## Task details
Pick out each line with the word "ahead" from the material that follows.
========================================================================
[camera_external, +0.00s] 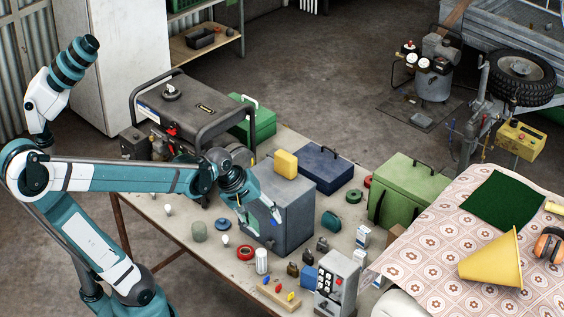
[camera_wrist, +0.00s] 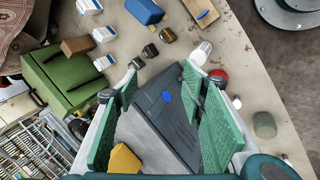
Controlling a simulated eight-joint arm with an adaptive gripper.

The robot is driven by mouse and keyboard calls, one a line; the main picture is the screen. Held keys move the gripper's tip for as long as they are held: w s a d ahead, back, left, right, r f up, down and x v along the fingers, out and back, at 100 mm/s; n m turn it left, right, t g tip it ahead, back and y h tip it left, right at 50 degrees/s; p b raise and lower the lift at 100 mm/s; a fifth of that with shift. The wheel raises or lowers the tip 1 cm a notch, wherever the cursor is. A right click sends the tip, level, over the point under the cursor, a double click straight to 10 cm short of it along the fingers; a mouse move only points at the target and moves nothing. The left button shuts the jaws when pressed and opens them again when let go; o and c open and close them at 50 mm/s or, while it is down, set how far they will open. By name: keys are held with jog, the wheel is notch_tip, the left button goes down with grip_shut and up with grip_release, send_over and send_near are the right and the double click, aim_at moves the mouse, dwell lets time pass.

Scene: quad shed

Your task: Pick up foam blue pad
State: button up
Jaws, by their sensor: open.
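A small blue block (camera_external: 309,279) lies on the table near its front edge, beside the grey switch box. It is the likeliest foam blue pad, but its material cannot be told. It also shows at the top of the wrist view (camera_wrist: 145,11). My gripper (camera_external: 258,212) is open and empty, in front of the large grey box, to the left of and apart from the blue block. In the wrist view, my gripper (camera_wrist: 160,88) has its green fingers spread, with the grey box between them in the picture.
The large grey box (camera_external: 287,205) carries a yellow block (camera_external: 286,163). A dark blue case (camera_external: 325,169), green case (camera_external: 410,187) and generator (camera_external: 190,115) crowd the table. Small bottles, a red tape roll (camera_external: 245,252) and a switch box (camera_external: 338,282) stand near the front. The left front is barer.

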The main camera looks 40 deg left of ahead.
========================================================================
## Written answer
The robot is driven by mouse and keyboard calls, one a line; the main picture is the screen. Held keys move the gripper's tip for as long as they are held: w s a d ahead, back, left, right, r f up, down and x v along the fingers, out and back, at 100 mm/s; n m turn it left, right, t g tip it ahead, back and y h tip it left, right at 50 degrees/s; p b raise and lower the lift at 100 mm/s; a fifth of that with shift. The wheel raises or lowers the tip 1 cm a notch, wherever the cursor is. A right click sends the tip, level, over the point under the cursor, a double click straight to 10 cm short of it along the fingers; a mouse move only points at the target and moves nothing. The left button shuts the jaws when pressed and opens them again when let go; o and c open and close them at 50 mm/s or, while it is down, set how far they will open. By name: keys are held with jog, the wheel is notch_tip, the left button goes down with grip_shut and up with grip_release, send_over and send_near are the right and the double click, aim_at moves the mouse, dwell lets time pass.
The main camera looks 40 deg left of ahead.

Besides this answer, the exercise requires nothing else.